**YOUR OBJECTIVE**
Reply with one number: the count of lines in the listing that contain the string "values".

==== EXCERPTED RECORDS

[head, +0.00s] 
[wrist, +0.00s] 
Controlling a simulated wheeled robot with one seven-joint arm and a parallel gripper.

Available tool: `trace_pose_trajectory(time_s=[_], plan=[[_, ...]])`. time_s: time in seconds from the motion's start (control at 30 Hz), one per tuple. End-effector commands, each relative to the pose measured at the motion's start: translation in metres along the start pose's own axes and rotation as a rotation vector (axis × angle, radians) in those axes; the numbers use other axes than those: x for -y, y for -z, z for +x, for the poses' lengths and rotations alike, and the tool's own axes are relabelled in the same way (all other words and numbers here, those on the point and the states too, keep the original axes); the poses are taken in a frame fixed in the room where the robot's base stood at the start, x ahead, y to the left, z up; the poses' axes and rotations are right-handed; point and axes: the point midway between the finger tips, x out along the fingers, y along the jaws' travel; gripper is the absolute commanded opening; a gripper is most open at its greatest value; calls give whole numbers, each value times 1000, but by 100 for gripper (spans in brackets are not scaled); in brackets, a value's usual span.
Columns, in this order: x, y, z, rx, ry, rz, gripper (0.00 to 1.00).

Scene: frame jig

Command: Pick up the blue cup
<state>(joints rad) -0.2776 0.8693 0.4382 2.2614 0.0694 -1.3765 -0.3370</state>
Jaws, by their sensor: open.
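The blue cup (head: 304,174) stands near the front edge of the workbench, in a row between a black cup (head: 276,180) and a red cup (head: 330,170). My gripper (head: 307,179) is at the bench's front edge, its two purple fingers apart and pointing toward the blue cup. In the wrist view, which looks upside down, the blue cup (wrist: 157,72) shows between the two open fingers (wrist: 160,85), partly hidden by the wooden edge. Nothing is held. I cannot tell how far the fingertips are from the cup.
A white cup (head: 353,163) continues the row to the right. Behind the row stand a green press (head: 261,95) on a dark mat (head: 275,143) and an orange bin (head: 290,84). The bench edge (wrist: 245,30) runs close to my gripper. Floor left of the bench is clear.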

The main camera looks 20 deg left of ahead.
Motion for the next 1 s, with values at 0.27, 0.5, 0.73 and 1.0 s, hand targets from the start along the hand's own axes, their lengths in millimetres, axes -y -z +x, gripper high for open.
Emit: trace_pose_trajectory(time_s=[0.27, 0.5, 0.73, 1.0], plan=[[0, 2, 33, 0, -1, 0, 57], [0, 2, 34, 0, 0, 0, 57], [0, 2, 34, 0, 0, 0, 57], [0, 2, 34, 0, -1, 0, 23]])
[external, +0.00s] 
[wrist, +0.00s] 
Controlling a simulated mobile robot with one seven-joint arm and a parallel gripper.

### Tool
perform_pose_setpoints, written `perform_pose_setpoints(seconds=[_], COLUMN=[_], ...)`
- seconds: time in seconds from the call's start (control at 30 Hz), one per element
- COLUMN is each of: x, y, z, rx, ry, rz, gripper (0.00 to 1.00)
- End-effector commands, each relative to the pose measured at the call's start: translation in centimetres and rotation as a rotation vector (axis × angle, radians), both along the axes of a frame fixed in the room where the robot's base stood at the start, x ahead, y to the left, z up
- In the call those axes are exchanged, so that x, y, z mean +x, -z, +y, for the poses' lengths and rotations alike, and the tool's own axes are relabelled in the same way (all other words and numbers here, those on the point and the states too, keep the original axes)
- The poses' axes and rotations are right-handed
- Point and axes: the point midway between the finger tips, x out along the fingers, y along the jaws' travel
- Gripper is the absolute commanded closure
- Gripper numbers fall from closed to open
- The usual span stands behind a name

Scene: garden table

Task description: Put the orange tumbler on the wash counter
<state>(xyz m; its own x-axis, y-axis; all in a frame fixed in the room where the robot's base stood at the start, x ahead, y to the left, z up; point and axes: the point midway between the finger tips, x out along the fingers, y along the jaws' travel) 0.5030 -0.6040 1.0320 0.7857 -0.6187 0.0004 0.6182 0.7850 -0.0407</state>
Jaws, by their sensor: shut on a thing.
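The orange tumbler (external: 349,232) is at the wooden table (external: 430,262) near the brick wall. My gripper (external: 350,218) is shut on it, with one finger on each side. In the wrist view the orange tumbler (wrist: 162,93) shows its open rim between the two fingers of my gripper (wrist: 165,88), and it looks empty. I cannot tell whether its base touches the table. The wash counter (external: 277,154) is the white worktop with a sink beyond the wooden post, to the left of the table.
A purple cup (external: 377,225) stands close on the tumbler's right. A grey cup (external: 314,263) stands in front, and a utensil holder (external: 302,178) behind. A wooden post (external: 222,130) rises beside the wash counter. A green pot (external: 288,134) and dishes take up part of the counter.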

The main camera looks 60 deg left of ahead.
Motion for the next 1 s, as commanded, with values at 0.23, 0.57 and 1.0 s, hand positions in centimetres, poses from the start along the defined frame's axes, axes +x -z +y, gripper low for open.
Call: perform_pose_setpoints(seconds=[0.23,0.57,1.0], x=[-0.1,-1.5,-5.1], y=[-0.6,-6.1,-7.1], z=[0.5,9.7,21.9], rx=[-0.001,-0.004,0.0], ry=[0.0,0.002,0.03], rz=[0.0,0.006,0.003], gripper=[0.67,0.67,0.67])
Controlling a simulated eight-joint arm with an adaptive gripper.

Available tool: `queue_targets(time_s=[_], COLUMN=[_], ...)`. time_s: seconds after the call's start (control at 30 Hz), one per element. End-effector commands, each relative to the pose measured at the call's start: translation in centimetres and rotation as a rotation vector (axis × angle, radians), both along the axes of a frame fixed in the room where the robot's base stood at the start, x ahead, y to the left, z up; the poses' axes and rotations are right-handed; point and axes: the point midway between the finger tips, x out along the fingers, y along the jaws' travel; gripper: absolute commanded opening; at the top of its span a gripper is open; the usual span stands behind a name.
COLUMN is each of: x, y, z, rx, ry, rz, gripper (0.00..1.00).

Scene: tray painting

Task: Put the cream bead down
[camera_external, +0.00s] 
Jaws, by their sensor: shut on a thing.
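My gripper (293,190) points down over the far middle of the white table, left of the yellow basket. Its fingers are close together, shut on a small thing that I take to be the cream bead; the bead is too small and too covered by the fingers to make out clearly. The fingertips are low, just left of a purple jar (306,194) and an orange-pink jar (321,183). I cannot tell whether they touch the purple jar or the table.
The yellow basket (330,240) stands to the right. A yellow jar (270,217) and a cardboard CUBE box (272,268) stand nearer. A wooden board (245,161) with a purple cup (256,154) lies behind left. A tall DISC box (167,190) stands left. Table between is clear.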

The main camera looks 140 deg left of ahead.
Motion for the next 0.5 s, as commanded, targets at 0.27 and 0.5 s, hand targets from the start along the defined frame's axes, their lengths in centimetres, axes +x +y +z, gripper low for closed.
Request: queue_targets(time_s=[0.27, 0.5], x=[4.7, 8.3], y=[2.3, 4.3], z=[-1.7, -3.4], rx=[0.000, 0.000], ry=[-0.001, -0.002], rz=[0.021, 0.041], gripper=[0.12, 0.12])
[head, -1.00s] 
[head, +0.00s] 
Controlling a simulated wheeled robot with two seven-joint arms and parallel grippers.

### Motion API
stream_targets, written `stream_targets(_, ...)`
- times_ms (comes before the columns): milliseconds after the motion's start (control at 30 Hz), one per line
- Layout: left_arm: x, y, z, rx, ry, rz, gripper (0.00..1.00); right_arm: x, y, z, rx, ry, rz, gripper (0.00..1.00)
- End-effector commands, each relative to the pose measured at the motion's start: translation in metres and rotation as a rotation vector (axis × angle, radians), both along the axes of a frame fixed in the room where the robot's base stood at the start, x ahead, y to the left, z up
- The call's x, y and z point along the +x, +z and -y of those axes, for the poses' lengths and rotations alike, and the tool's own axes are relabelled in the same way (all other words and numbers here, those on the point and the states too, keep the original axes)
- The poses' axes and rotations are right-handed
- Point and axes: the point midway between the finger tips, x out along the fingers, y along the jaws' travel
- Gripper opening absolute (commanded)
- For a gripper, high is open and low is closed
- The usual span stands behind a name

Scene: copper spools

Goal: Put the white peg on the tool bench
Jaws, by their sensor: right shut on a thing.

========

**RESULT**
2